The headwinds are well and truly blowing in the face of e-voting these days.

(© Keystone / Gian Ehrenzeller)

Six months after the government abandoned efforts to enshrine e-voting in law, politicians in the House of Representatives have indicated that they’re in favour of shelving trials completely.

The year 2019 started badly for Swiss e-voting fans, when hackers found “significant” security-compromising flaws in the system developed by the state-run Swiss Post.

Now it’s ending badly, too, as politicians in the larger parliamentary chamber voted (100 to 75, with 7 abstentions) in favour of a proposal to halt trials of the technology altogether.

Although it is neither a definitive result nor a binding piece of legislation, the result amounts to another setback for the technology after the government in June abandoned plans to enshrine e-voting in law due to the security issues mentioned above.
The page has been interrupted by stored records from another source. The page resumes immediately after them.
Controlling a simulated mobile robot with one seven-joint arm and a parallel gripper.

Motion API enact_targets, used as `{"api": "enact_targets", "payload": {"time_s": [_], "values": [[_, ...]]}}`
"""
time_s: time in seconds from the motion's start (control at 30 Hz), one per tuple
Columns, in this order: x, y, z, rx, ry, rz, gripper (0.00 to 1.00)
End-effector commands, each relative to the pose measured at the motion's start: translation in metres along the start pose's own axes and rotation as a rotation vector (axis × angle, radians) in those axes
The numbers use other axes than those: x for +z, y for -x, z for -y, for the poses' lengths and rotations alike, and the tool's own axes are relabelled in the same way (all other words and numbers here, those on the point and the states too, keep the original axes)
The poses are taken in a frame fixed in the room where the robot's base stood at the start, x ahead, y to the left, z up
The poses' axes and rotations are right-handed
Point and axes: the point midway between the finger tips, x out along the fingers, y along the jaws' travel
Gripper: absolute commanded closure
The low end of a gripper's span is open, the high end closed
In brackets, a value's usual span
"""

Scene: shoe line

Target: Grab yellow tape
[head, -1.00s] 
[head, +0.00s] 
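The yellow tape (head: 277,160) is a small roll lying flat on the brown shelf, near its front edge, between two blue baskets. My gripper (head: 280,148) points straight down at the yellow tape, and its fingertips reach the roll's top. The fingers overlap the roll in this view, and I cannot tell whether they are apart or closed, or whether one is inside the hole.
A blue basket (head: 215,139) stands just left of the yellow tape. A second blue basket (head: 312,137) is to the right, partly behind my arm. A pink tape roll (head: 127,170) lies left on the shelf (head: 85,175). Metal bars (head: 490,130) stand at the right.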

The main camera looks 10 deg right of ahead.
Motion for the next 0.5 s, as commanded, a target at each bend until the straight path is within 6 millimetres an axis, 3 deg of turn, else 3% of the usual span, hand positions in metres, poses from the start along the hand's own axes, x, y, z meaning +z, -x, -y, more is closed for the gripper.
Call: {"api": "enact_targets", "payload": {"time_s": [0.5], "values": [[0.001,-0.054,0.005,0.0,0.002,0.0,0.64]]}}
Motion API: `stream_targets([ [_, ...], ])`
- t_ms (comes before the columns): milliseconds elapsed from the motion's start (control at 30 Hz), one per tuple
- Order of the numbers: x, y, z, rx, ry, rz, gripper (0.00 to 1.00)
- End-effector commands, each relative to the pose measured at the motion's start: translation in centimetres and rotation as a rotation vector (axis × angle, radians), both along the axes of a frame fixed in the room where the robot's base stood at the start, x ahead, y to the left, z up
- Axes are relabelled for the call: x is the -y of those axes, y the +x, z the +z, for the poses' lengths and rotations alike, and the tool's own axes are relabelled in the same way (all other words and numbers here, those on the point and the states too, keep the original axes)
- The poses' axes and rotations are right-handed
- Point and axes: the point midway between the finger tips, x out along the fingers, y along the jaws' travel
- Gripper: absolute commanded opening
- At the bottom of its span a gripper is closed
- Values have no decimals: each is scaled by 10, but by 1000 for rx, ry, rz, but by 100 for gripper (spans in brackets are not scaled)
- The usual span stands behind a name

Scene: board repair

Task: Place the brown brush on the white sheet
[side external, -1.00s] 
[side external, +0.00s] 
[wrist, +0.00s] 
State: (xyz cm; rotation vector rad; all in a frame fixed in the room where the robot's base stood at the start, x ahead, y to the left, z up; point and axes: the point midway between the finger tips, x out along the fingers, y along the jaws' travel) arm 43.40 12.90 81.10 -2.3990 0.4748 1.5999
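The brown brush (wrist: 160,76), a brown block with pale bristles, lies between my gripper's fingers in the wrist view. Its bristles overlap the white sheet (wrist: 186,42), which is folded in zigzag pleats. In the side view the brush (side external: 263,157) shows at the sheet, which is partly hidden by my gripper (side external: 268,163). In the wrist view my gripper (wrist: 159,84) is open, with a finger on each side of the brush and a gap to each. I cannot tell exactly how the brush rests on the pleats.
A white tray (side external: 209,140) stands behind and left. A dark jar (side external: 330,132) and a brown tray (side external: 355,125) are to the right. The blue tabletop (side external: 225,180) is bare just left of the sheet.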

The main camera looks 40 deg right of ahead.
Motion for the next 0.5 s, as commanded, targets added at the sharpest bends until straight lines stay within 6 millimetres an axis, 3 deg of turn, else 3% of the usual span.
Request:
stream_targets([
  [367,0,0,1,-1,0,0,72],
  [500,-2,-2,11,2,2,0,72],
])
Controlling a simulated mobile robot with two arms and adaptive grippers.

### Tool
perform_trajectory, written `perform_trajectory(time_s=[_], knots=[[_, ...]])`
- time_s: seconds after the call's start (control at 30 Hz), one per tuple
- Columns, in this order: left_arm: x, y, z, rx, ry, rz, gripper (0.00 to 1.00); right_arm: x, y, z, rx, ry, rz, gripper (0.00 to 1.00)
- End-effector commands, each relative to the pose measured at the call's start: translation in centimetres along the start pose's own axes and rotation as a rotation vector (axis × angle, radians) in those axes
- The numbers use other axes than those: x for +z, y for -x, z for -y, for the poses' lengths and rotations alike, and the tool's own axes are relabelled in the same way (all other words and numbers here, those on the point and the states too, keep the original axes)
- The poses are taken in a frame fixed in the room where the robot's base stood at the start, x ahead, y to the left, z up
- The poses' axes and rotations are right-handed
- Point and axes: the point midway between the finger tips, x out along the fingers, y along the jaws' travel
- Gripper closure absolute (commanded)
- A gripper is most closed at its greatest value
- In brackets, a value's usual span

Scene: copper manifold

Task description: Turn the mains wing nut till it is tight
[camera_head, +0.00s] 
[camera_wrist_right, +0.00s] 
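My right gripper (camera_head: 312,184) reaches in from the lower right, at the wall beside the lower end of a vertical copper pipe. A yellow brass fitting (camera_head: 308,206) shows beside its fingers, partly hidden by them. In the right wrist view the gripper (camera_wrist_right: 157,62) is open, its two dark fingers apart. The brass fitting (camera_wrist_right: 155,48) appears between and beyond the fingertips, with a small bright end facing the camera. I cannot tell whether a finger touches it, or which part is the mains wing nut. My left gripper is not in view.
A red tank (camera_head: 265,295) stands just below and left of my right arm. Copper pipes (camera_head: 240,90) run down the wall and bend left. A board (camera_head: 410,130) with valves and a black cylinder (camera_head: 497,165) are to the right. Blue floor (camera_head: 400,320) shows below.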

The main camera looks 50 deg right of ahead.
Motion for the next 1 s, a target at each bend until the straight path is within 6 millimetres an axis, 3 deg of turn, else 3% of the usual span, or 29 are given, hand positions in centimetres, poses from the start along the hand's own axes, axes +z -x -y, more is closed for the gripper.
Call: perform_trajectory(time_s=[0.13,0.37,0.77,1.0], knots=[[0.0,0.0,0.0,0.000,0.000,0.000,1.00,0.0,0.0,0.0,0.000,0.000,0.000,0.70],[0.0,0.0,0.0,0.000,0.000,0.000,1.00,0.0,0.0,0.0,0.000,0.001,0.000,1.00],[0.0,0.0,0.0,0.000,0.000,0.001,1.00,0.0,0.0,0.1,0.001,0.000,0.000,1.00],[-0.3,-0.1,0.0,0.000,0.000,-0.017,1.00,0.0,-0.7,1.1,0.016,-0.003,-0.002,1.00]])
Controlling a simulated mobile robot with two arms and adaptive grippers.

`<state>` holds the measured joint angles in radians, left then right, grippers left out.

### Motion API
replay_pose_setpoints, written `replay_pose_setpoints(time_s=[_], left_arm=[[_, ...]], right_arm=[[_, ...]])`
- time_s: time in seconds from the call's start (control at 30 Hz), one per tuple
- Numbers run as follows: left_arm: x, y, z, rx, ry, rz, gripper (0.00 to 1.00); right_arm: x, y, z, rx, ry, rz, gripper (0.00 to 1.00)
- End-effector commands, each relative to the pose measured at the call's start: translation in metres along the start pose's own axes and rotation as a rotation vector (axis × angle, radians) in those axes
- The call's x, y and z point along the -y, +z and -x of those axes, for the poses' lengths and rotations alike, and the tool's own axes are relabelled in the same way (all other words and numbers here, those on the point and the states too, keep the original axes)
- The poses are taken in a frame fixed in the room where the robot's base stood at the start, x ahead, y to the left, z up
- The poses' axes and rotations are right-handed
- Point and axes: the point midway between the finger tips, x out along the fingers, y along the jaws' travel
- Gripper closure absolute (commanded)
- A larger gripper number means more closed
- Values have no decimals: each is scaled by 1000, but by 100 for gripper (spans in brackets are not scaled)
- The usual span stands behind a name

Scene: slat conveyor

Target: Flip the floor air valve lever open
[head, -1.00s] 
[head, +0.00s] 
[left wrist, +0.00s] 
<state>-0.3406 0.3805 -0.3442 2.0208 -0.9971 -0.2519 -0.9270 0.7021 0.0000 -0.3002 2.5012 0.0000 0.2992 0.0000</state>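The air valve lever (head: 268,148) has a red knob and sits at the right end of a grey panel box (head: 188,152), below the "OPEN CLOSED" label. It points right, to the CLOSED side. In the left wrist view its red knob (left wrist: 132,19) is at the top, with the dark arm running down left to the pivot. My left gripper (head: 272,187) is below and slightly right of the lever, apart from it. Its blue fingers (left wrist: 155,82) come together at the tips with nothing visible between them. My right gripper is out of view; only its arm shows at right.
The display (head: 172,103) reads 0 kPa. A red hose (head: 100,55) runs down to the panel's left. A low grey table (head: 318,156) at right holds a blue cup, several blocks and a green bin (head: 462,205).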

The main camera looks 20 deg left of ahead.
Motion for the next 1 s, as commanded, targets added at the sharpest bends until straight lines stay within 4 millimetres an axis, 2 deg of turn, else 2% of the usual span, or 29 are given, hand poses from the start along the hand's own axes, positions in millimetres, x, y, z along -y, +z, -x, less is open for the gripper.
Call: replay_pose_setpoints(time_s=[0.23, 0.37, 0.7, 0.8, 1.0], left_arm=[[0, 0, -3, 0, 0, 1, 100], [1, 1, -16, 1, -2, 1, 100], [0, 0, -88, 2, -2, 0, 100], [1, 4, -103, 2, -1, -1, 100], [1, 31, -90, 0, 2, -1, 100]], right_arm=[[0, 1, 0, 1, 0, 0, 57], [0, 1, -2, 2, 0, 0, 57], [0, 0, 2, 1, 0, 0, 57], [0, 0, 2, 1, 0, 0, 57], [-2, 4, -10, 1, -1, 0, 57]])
The text voted on Monday by the House of Representatives goes further and demands the suspension of all trials around e-voting until the government produces a report proving that the security concerns have been resolved and that the software responds to real needs.

Options running out

The idea, put forward by Claudio Zanetti of the right-wing People’s Party, was supported by his own party as well as by the Greens, most Liberal Greens, and a handful of Social Democrats.

It was also welcomed by the leaders of a people’s initiative campaign that’s currently gathering signatures to force a national vote on scrapping the idea of e-voting. However, campaign head Nicolas A. Rimoldi says his group still plans to continue campaigning, despite the strong political winds blowing against e-voting.

The expatriate Swiss community has long lobbied for the introduction of the technology, arguing that it boosts participation and can work to overcome the problem of postal vote materials arriving too late – a concern that resurfaced after the recent parliamentary elections.

In June the parliament also approved a proposal aiming to replace e-voting by ‘e-sending’: i.e. Swiss voters living abroad would be able to receive their papers by mail, before printing them out and posting back.